Access to a mobile phone or PC in the context of a criminal investigation

Access to a mobile phone or PC in the context
of a criminal investigation


August 2021 – Investigators have extensive powers in the context of a criminal investigation. They can - always with the authorisation of a judge - enter your premises, open your cupboards, check your finances. But do you have the right not to give them the password to your smartphone or laptop?

Investigation in the digital age

If you hear the word "criminal investigation", the first thing that comes to mind is probably the police coming in to empty your cupboards and drawers and seize certain items in the process.
In the case of financial crimes, this investigation often takes place in complete secrecy. Data is collected from financial institutions or Internet service providers.
Finally, the investigators knock on the door of the main suspects. The underwear drawer will probably be of less interest to them, the laptop and the smartphone much more.

Principle of non-incrimination

The principle of non-incrimination is contained in Article 6 of the European Convention on Human Rights (ECHR). Under this article, an accused person is not obliged to answer questions put to him or her by investigators. The right to silence is based on this principle of non-discrimination.

Obligation to cooperate

But our Criminal Code also contains a provision which states that the investigating judge "[may] order anyone whom he presumes to have special knowledge of the computer system which is the subject of the investigation (...) to provide information on the operation of that system and on how to access it...".
Anyone who refuses to cooperate is liable to imprisonment of between six months and three years or a fine of up to 160 000 euros.

Principle of non-discrimination vs. obligation to cooperate

How do this right and obligation interact? Can an investigator force you to hand over the password to a laptop, the pin code to a mobile phone, the encryption key to data... if it is established that by doing so you are 'incriminating' yourself?

At the beginning of 2020, our highest court, the Court of Cassation, gave its opinion on this issue.
In the case submitted to it, the defendant was asked to give the codes of two mobile phones that he had. However, he refused.
The Ghent Court of Appeal acquitted the defendant in 2019, precisely because he would be incriminating himself by giving the code.

But the Court of Cassation sees things differently: "the right to silence and the right not to incriminate oneself, as interpreted by the European Court of Human Rights, do not, however, prohibit a criminally sanctioned obligation to provide information from being imposed on a defendant with a view to obtaining material evidence which, as in the present case, is static, exists independently of his will, and as such has no self-incriminating nature; this situation is comparable to obtaining biometric data on the basis of which evidentiary material can be found. "(free translation)

The Court of Cassation also found that the police found the mobile phone at the defendant's home and did not use any coercion in this respect.

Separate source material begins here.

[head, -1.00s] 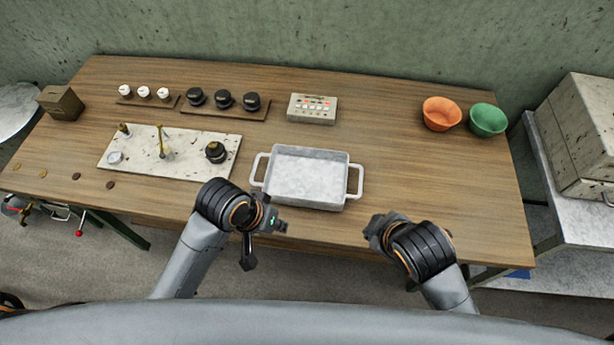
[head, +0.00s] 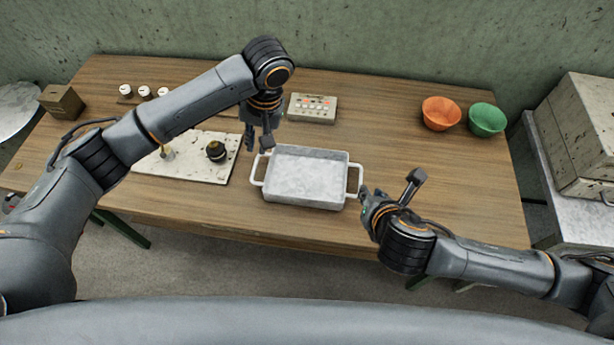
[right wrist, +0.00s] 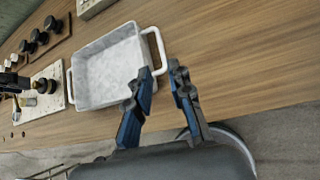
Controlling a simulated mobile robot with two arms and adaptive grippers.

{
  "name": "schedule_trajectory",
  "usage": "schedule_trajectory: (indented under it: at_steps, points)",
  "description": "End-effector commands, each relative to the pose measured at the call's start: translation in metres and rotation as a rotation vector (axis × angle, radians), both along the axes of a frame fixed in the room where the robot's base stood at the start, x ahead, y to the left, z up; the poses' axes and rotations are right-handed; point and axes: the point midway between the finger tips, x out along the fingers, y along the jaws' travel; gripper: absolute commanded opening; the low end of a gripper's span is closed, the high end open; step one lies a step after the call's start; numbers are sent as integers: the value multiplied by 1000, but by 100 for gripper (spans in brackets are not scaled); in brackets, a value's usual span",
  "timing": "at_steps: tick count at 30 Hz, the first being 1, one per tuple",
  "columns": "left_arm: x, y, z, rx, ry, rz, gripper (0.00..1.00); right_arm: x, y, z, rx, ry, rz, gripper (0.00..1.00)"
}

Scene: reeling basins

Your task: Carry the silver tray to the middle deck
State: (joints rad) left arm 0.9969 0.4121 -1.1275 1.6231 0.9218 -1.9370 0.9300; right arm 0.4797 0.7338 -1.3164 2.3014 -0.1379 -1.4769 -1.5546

It was also established that the defendant knew the codes. The Court therefore considers that the defendant should have given the codes.

The Constitutional Court

Parallel to the proceedings before the Court of Cassation, proceedings before the Constitutional Court took place (judgment no. 28/2020). The obligation to cooperate is contained in our national law, the principle of non-discrimination comes from the ECHR. It is a higher legal standard.

The Court gives a somewhat more nuanced answer. There is a difference between, on the one hand, asking for information on how the computer system works and how to access it and, on the other hand, asking the defendant to carry out certain operations on the computer system himself, such as operating it or searching for electronic data.
Asking for the code to access the information is not a right not to contribute to one's own incrimination. Actively participating in the operations carried out in the computer system, i.e. actively participating in the collection of evidence of the offence, does fall under this right.

The Constitutional Court also considers that the principle of non-incrimination does not prevent an accused person from being obliged to give access to the computer systems (laptops, mobile phones, data) with which he or she was working.

However, the case law leaves an opening for the defendant to prove that he does not have or no longer has the access code. It will be up to the judge to judge the credibility of this argument.